## BEGIN

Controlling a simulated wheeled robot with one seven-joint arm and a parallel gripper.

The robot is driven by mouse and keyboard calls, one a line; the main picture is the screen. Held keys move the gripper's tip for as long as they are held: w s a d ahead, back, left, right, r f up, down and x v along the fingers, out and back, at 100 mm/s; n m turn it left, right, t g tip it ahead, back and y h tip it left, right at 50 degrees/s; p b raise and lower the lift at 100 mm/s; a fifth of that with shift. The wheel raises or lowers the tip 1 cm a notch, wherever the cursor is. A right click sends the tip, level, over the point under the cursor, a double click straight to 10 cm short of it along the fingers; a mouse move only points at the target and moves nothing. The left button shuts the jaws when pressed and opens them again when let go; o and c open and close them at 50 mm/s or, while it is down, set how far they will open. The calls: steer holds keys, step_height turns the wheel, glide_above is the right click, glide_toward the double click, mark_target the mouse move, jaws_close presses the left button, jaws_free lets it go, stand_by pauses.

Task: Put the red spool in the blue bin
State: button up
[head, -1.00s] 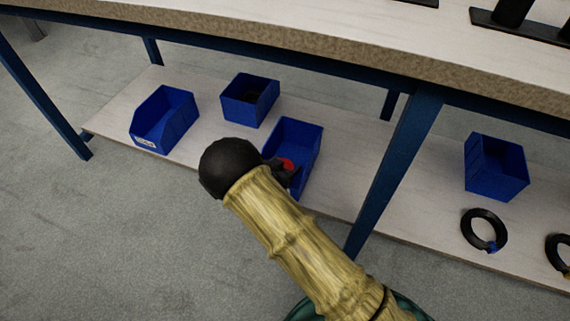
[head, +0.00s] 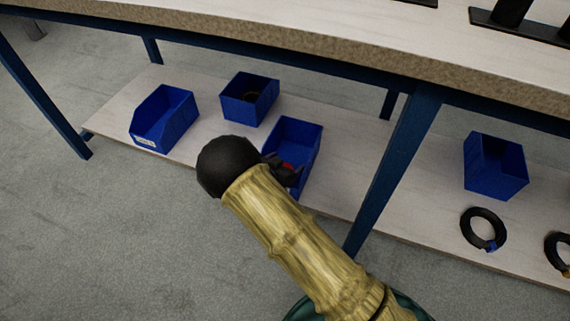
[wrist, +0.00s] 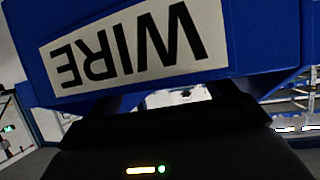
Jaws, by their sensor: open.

## END

#### Your objective
From the listing, extract all text exactly as given and drop any picture.

#### Result for this task
Controlling a simulated wheeled robot with one seven-joint arm and a parallel gripper.

The robot is driven by mouse and keyboard calls, one a line; the main picture is the screen. Held keys move the gripper's tip for as long as they are held: w s a d ahead, back, left, right, r f up, down and x v along the fingers, out and back, at 100 mm/s; n m turn it left, right, t g tip it ahead, back and y h tip it left, right at 50 degrees/s; p b raise and lower the lift at 100 mm/s; a fifth of that with shift. The wheel raises or lowers the tip 1 cm a notch, wherever the cursor is. A right click sends the tip, level, over the point under the cursor, a double click straight to 10 cm short of it along the fingers; a mouse move only points at the target and moves nothing. The left button shuts the jaws when pressed and opens them again when let go; o and c open and close them at 50 mm/s or, while it is down, set how far they will open. The calls: steer holds keys, step_height turns the wheel, glide_above is the right click, glide_toward the double click, mark_target the mouse move, jaws_close presses the left button, jaws_free lets it go, stand_by pauses.

Task: Put the red spool in the blue bin
State: button up
[head, -1.00s] 
[head, +0.00s] 
[wrist, +0.00s] 
Jaws, by their sensor: open.

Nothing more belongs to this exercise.